İmdat Freni

üniversite

Faşistler ve Üniversiteler – Balkan Yücel

80 öncesi akademisyenleri öldürerek üniversite fikrini yok etmeye çalışanlar, bugün akademisyen kadrolarını doldurarak aynı şeyi yapmaya çabalıyor.

İki olay üst üste geldi. Birincisi, Ankara Üniversitesi Cebeci Kampüsü’nde bir kantinde oturan iki solcu öğrenciye silah ve palalarla saldıran ülkücülerin ödüllendirilmesi, diğeri ise yine aynı kampüste elinde silah ile poz veren bir ülkücünün SBF’ye araştırma görevlisi olarak alınması. İdeolojik halay çektiği için okuldan atılan öğrencilerin ya da barış bildirisini imzaladığı için kamu görevinden men edilen akademisyenlerin olduğu bir ülkede, bu iki garip olay haklı bir tepki çekti. Olayın peşini bırakmayan sosyal medya ahalisi, üniversite yönetimini açıklama yapmak zorunda bıraktı.

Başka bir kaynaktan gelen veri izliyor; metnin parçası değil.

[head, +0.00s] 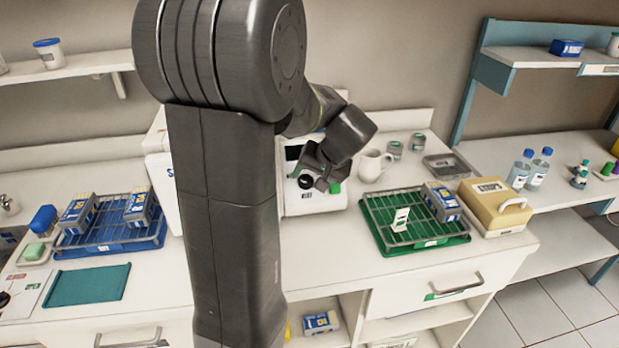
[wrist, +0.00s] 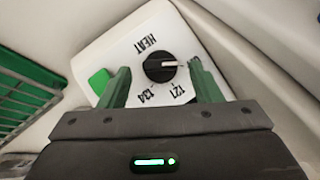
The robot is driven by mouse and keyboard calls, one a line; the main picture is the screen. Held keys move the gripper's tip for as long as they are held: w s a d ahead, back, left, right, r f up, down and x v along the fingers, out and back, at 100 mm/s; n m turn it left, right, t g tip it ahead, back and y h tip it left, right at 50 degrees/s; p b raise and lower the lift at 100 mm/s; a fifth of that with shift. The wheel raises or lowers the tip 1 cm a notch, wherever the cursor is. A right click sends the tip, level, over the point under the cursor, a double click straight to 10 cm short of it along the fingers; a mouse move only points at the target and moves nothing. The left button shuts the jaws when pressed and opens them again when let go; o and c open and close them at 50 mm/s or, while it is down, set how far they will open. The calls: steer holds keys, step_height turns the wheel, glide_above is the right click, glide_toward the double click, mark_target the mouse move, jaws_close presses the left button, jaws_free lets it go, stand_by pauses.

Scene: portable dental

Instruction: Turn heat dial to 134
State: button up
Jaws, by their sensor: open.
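The heat dial (wrist: 158,72) is a round black knob on a white sterilizer panel (wrist: 110,50), under the word HEAT, which appears upside down in the wrist view. Its white pointer mark points to the right in that view, away from the 134 and 121 marks at the panel's lower edge. The dial also shows in the head view (head: 305,182). My gripper (wrist: 161,80) is open, its two green fingers on either side of the dial, apart from it as far as I can tell. The head view shows my gripper (head: 318,172) in front of the panel.
A green button (wrist: 99,81) is close to the left finger in the wrist view. A white mug (head: 373,165) and a green rack tray (head: 385,243) stand right of the device. A blue rack tray (head: 100,243) is at left.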

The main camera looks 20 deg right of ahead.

Ancak tarihsel olarak baktığımızda bunlar bir anomali değil, bir sürekliliğin ürünü. Tarihteki bütün faşist hareketler, saldırı planlarının en başına üniversiteleri yazmıştır. Nazi ve İtalyan faşizmi örneklerinde üniversitelere yönelik saldırı en bilinenleridir. Faşist öğrencileri solcu öğrencilerin üzerine salan iktidarlar, akademisyenleri ise devlet imkânlarıyla uzaklaştırmaya çalışmıştır. Yani, faşistlerin üniversitelere yönelik hep özel bir ilgisi olmuştur.

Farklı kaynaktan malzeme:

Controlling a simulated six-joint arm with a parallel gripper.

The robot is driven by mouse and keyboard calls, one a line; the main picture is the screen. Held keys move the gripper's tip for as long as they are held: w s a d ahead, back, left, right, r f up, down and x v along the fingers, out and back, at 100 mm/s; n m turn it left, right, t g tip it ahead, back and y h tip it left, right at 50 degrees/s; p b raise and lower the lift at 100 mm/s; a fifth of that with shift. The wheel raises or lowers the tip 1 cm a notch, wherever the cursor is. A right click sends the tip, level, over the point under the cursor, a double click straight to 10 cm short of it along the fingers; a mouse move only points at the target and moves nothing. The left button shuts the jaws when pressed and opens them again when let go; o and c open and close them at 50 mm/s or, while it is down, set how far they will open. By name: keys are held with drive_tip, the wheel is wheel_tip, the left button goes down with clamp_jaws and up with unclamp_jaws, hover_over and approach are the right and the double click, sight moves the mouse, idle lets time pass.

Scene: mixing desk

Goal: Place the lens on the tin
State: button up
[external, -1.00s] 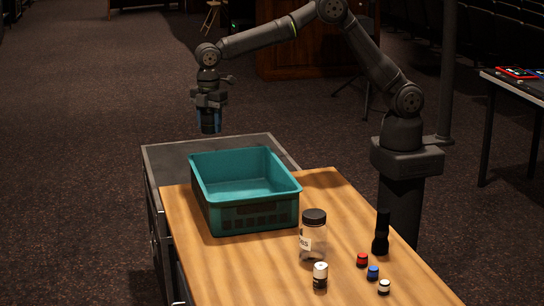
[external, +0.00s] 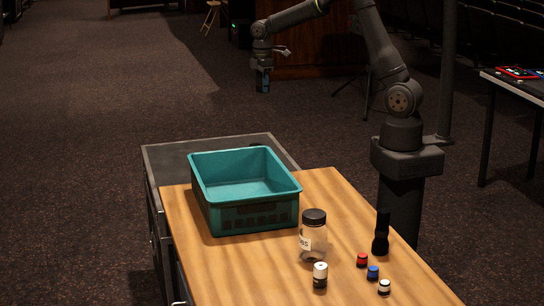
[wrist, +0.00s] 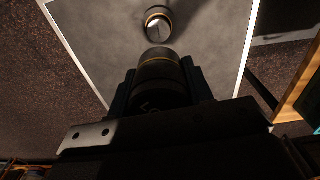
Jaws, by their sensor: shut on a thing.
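My gripper (wrist: 155,95) is shut on a dark cylindrical lens (wrist: 159,70) with a thin yellow ring, held between its fingers in the wrist view. In the external view my gripper (external: 263,82) is small and dark, in the air beyond the desk's far end; the lens is hard to make out there. A second dark cylinder (wrist: 157,25) with a gold band and a pale face lies on a grey surface below, apart from the held lens. I cannot tell whether it is the tin. No tin is clearly identifiable in the external view.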

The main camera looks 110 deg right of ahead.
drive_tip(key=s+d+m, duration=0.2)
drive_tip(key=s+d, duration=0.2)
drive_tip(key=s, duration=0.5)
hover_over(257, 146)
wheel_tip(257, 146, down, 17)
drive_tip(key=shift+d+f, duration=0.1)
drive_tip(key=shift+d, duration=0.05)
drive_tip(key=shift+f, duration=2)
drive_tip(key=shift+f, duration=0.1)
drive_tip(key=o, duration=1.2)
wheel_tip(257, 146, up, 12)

Türkiye’de de, erken Cumhuriyet döneminin akademisyen kovuşturmalarının ardından, 1960’ların sonuna doğru, üniversitelerde gelişen sol fikirleri şiddet aracılığıyla susturma görevi faşist komandolara devredilmiştir. Dünyanın birçok ülkesinde, CIA desteğiyle ortaya çıkan paramiliter güçlerin öğrenci hareketine saldırısıyla eş zamanlı bir şekilde, ülkücü faşistler öğrencilere terör saldırısı düzenlemiştir. Bu saldırı furyası, tabii ki, 1970’lerin ikinci yarısıyla birlikte doruğuna çıkmış, ülkücü faşistler tarafından birçok katliam düzenlenmiştir.

Bu dönem ülkücü terörün muhatabı olan sadece öğrenciler olmamıştır. Akademisyenler Saffet Müftüoğlu, Bedrettin Cömert, Bedri Karafakioğlu, Fikret Ünsal, Necdet Bulut, Ümit Doğanay ve Cavit Tütengil ülkücüler tarafından katledilmiştir. Server Tanilli, Yalçın Sanalan, Gürel Ataman, Korel Göymen, Uğur Ersoy başta olmak üzere birçok akademisyen ise faşist saldırılarda ağır yaralanmıştır. AKP iktidarının da uzun bir dönemdir ele geçirmeye çalıştığı ODTÜ’ye 1970’lerin sonunda yüzlerce ülkücü işçi olarak alınmış, bu “işçiler” akademisyenlere yönelik yaklaşık on bombalı saldırının faili olmuştur. Bu saldırıların bir kısmı, darbeye ortam hazırlamak için girişilen provokasyonlarken, bir kısmı doğrudan üniversitedeki sol düşünceye yönelik terör eylemleridir. Akademisyenlerin bu dönem çeşitli sendikalar aracığıyla örgütlendiği ve toplumsal mücadeleye omuz verdiği unutulmamalıdır.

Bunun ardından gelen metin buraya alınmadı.